>> BEGIN Dataset records
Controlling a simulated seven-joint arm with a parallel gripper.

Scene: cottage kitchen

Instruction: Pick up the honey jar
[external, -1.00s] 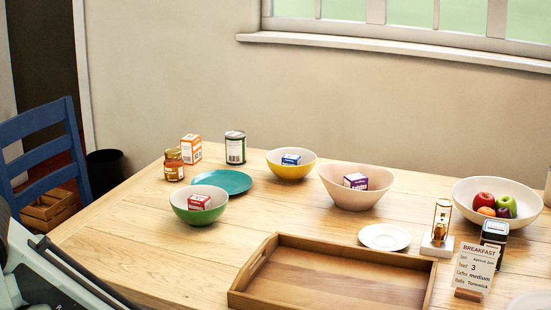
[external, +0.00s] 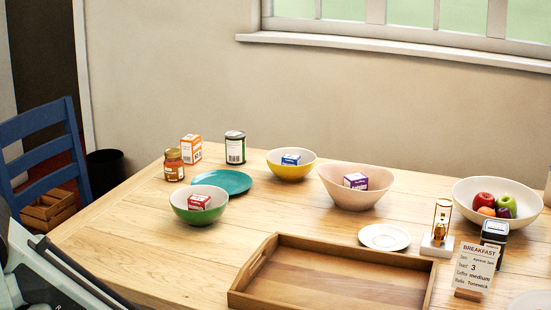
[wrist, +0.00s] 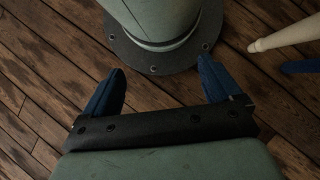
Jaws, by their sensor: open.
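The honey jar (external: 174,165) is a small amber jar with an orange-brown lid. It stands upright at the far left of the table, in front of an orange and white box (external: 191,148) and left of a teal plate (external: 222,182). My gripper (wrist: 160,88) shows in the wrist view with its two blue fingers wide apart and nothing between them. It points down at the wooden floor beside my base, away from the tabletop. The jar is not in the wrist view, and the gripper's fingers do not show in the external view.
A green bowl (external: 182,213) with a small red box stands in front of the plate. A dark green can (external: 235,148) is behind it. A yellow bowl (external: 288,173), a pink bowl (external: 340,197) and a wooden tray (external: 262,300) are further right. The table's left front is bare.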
>> END Dataset records
>> BEGIN Dataset records
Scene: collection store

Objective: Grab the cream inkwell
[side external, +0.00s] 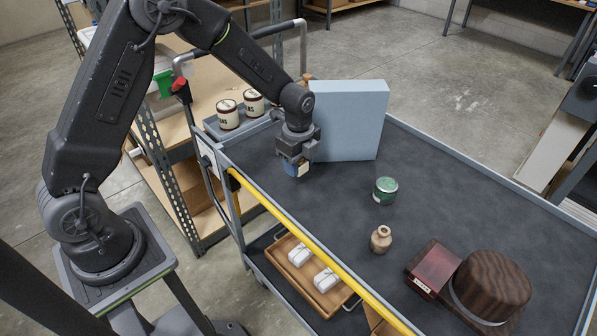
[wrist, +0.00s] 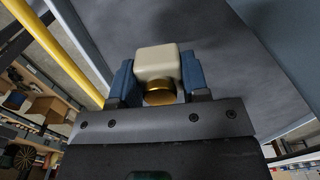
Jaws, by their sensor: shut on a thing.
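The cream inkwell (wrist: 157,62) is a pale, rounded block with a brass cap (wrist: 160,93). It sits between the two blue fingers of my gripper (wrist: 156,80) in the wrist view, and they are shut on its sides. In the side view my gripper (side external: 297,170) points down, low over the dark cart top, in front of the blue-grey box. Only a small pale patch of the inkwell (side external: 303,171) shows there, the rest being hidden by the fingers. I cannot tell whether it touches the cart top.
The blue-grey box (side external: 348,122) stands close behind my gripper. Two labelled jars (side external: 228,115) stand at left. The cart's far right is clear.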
>> END Dataset records
>> BEGIN Dataset records
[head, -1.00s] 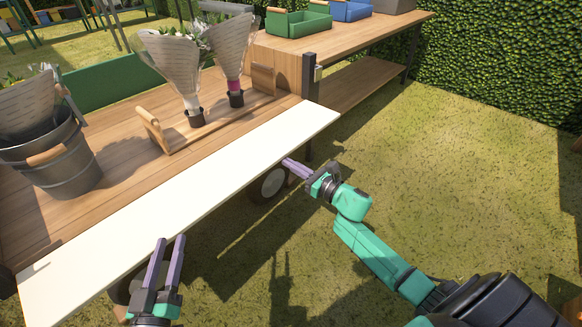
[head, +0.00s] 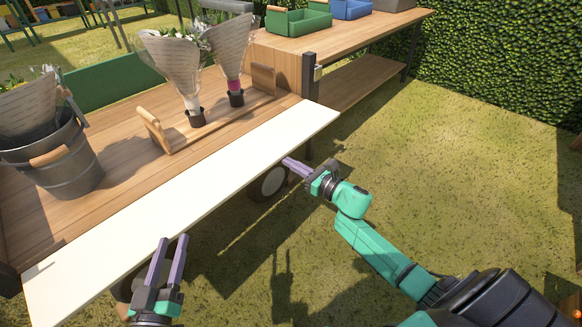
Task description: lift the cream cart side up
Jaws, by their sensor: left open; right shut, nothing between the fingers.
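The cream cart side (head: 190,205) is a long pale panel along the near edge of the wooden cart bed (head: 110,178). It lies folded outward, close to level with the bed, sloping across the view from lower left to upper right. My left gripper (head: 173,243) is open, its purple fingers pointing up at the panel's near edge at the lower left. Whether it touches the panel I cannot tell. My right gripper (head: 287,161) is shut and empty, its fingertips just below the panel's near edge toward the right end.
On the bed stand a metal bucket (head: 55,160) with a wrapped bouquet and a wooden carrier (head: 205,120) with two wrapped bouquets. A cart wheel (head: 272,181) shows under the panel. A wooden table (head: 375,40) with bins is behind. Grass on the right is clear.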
>> END Dataset records
Your objective:
Among the entries above, identify all lines with "Scene" and copy them.

The completed task:
Scene: cottage kitchen
Scene: collection store

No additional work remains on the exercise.